The song doesn’t just point lyrically at some of the tension under the surface at the time. Love’s prior work to this album was not as acoustic as a lot of this album is; the electric guitar squalling is rarer and more potent for the sporadic utilisation. You can even argue that they drift into what would be called prog-rock within five years on this track. Twice the length of most of the songs on the album? Yes. Time signature changes? Yes. Horns, strings and jazz approximations? Yes, yes and yes. It even effectively glues two songs3 together in a similar fashion to The Beatles’ ‘A Day In The Life’, a song that was only released six weeks before this was recorded.
There’s a clash with the hippy counter-culture towards the end with Lee declaring that life isn’t a game, and it is said that he was very aware that all of the world’s ills were not going to be solved by ushering in the sunshine. There was also animosity between Lee and Bryan MacLean during the recording of Forever Changes, to the extent that MacLean quit the band not long after.
At the very end of the song, Lee chants and shouts “Time! Time! Time! Time!” in what sounds like a clear nod to The Chambers Brothers' single, released the year before4 "Time Has Come Today". As Lee laments the small amount of time, he has on the planet and uses that as an inspiration to make a difference as he fades out, the album finishes with a procession of trumpets that follow him.

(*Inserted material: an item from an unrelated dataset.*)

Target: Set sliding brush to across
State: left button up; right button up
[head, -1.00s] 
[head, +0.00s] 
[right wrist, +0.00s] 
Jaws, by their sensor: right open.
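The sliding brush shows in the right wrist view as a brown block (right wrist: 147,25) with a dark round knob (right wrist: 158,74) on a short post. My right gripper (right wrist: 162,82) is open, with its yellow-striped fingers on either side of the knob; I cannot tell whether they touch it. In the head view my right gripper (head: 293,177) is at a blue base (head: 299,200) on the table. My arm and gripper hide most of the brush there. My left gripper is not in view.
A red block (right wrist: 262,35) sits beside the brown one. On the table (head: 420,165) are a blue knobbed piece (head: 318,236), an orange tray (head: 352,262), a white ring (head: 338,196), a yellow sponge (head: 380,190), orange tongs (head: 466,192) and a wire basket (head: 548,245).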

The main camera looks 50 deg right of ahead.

Elektra label mates who were overshadowing them as a draw by this point in 1967.
The news today will be the movies for tomorrow” from ‘A House Is Not a Motel’ was stuck in my head for a few weeks after 9/11 and the opening line of ‘Live and Let Live’, “Oh, the snot has caked against my pants…” doesn’t take much prompting to appear.
Verses 1 and 2 are the first songs before verses 3 through 6 act as an extended coda to the first part and the album.
The Chambers Brothers recorded their album The Time Has Come in early August 1967, days before Love recorded ‘You Set The Scene’ and recorded an 11-minute extended version of their earlier hit, as you guessed it, the closing track. Time!